Grain boundary mobility transition in alumina

Alumina is a classical model system to study the mass transport, sintering, and microstructural evolution of ceramics. It is known to have strong crystal anisotropy and abnormal grain growth, that is, abnormally accelerated grain boundary mobility of a single or some grain boundaries leading to fast growth of some grains in consumption of their neighboring grains. Here, we reported another phenomenon in pressurelessly sintered fine-grain alumina at relatively low temperatures. Statistically averaged grain boundary mobilities of alumina between 1300 degrees C and 1500 degrees C were systematically calculated in the normal parabolic growth regime and sample microstructure with weak anisotropy.

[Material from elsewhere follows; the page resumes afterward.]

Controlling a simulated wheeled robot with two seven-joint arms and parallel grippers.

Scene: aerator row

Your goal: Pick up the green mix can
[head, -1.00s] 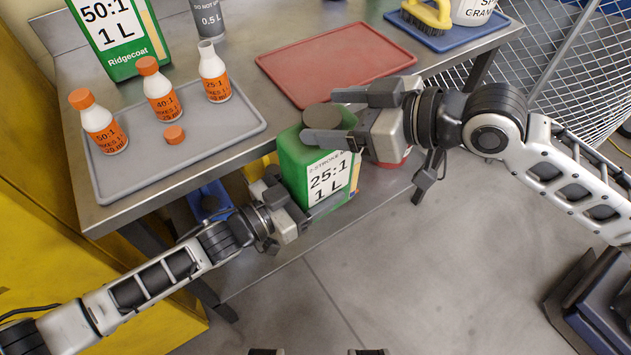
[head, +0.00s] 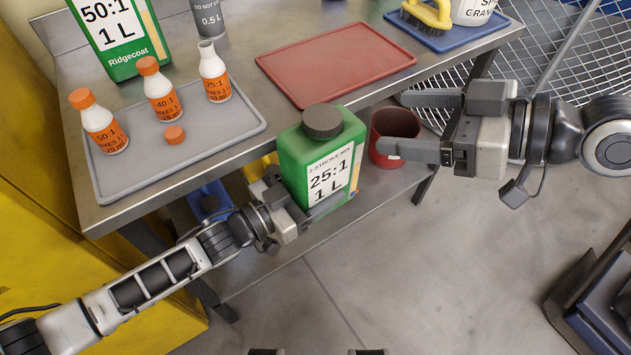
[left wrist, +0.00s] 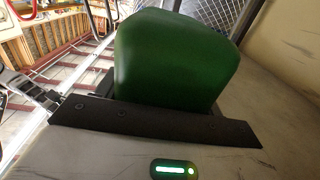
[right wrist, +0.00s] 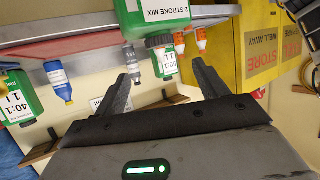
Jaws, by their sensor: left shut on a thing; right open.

While the higher temperature data at 1400-1500 degrees C with a reasonably activation energy of 4.9 eV agree well with extrapolated ones from Dillon and Harmer, the lower temperature data at 1300-1400 degrees C show rapid slowdown with a very large apparent activation energy of 9.0 eV. Previously, such grain boundary mobility transition was only reported in cubic yttria-stabilized zirconia and body-centered cubic tungsten, both with high symmetric and low anisotropy. The new report of similar phenomenon in high-anisotropy alumina system suggests a general feature of grain boundary mobility quenching at low temperatures and a sweet processing window to sinter fine ceramics with extrinsically controlled microstructure, properties, and reliability.